On the other hand, the 50-minute episode served as a metaphor of sorts: with little notice and no public airing of the design plans--both an ESD policy and a lapse for which officials apologized--the few neighborhood residents who took time out to visit the ESD board meeting had no chance to assess the changes and comment intelligently.
At 511 feet and some 824,629 square feet, this tower would be the largest in the entire Atlantic Yards project, outside of the long-delayed B1, the office tower once planned for the corner of Atlantic and Flatbush avenues. (B4 would be more than twice as large, in square footage, as the first tower, 322-foot B2, now under construction. The latter will have 363 apartments, so B4 could contain up more than 800.)
ESD board gave no quarter: the members, including Adams, approved the staff recommendation with no qualms.
Reasons for qualms?
Should the board members have had qualms? At the least, they might have qualms about the process, as Peter Krashes of the Dean Street Block Association pointed out. Surely the approval could wait, even if Forest City Ratner is working on plans for that tower.
(Currently, one tower is under construction: B2, at the corner of Flatbush Avenue and Dean Street. After that, Forest City could build either a smaller tower, B3, at Dean Street and Sixth Avenue, or the much larger B4.)
Also, a more public process might air an issue that didn't come up in the documents distributed to board members: what would the building actually look like from the street?
It's understandable why B4, at the Atlantic Avenue end, has always been planned big and bulky, rising close to the sidewalk. A wide avenue can handle significant bulk.
But Sixth Avenue is a narrower street, and the two sections of the building above the base were originally set farther back.
Now the building, however differentiated by design elements, may appear to passers-by as nearly continuous wall. We don't know, because no images (from the pedestrian perspective) were presented.
So it's understandable why at least some neighbors might want to know what this very large building would look like from a street-level perspective.
Leading off
From the 2006 Final Environmental Impact Statement: B4 at center |
However, when the project changed in 2009, with an arena decoupled from the four towers around it, the arena expanded into the west part of the B4 footprint. Without a design modification, Stout stated, B4 would be a much smaller building, and would substantially decrease affordable housing.
ESD staff, he said, assessed the change in a Technical Memo (below), and determined no further environmental review was required. There would be no additional shadows, for example, and the changes would not affect view corridors.
Note that the updated Parcel Development Envelopes came from Gehry Partners, the original project architect, which did the master plan, though the building itself will be designed by SHoP, which also re-did the arena, with Ellerbe Becket/AECOM.

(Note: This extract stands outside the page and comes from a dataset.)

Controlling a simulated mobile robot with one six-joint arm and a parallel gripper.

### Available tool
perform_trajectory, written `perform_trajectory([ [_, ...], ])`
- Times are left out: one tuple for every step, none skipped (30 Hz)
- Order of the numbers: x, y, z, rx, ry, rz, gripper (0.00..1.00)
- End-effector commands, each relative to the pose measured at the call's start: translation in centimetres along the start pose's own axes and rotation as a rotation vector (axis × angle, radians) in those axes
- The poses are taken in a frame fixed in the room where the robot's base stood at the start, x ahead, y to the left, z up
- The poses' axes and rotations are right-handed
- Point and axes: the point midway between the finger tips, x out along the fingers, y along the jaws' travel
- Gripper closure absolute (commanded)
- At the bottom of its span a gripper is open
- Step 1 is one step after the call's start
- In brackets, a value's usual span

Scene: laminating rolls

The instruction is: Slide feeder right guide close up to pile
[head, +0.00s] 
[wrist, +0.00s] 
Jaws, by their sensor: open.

An illustrative site plan distributed yesterday to ESD board members |
It looks like ESD finessed the approval process, which had it required a re-approval of the Design Guidelines attached to the Modified General Project Plan (MGPP), would have required a new round of public hearings. According to the board memo (below):
The proposed modifications do not require modification of the 2009 MGPP or of the text of the Project's Design Guidelines, and are consistent with both the general goals and objectives of the Design Guidelines and with the specific Design Guideline requirements for B04.(Emphasis added)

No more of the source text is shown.